═════ Dataset content

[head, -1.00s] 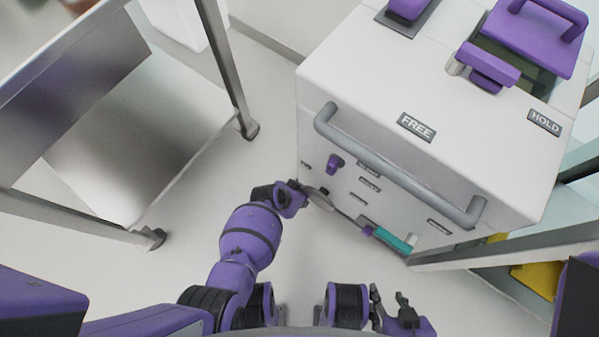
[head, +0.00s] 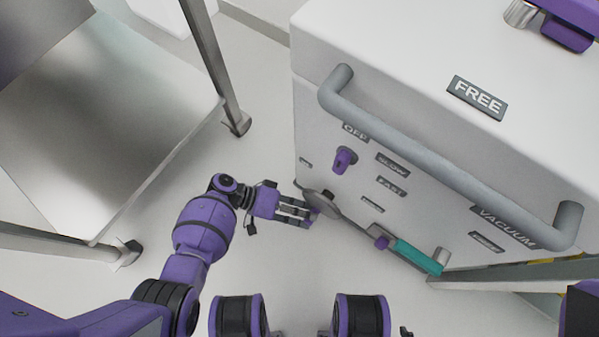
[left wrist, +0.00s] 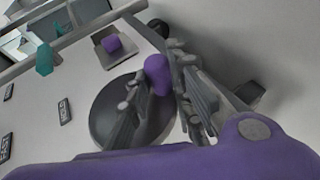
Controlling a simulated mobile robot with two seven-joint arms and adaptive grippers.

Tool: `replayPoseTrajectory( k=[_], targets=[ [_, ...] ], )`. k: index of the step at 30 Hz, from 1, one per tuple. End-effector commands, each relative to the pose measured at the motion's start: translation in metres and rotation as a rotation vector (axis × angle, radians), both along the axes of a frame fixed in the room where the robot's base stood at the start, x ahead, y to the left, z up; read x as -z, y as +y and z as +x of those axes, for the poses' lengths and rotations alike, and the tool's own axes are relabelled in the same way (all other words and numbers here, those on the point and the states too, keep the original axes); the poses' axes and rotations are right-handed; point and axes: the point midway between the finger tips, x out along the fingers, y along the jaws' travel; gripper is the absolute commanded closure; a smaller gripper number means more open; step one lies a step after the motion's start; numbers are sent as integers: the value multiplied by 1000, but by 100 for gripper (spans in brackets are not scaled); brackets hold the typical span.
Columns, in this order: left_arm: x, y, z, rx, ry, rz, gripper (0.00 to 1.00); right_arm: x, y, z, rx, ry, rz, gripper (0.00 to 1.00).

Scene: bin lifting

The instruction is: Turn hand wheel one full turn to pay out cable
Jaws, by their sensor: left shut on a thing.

══════════

- _Task description_
Repeat all the data as it stands, dropping any images it holds.

- _The output_
[head, -1.00s] 
[head, +0.00s] 
[left wrist, +0.00s] 
Controlling a simulated mobile robot with two seven-joint arms and adaptive grippers.

Tool: `replayPoseTrajectory( k=[_], targets=[ [_, ...] ], )`. k: index of the step at 30 Hz, from 1, one per tuple. End-effector commands, each relative to the pose measured at the motion's start: translation in metres and rotation as a rotation vector (axis × angle, radians), both along the axes of a frame fixed in the room where the robot's base stood at the start, x ahead, y to the left, z up; read x as -z, y as +y and z as +x of those axes, for the poses' lengths and rotations alike, and the tool's own axes are relabelled in the same way (all other words and numbers here, those on the point and the states too, keep the original axes); the poses' axes and rotations are right-handed; point and axes: the point midway between the finger tips, x out along the fingers, y along the jaws' travel; gripper is the absolute commanded closure; a smaller gripper number means more open; step one lies a step after the motion's start; numbers are sent as integers: the value multiplied by 1000, but by 100 for gripper (spans in brackets are not scaled); brackets hold the typical span.
Columns, in this order: left_arm: x, y, z, rx, ry, rz, gripper (0.00 to 1.00); right_arm: x, y, z, rx, ry, rz, gripper (0.00 to 1.00).

Scene: bin lifting

The instruction is: Turn hand wheel one full turn to pay out cable
Jaws, by their sensor: left shut on a thing.

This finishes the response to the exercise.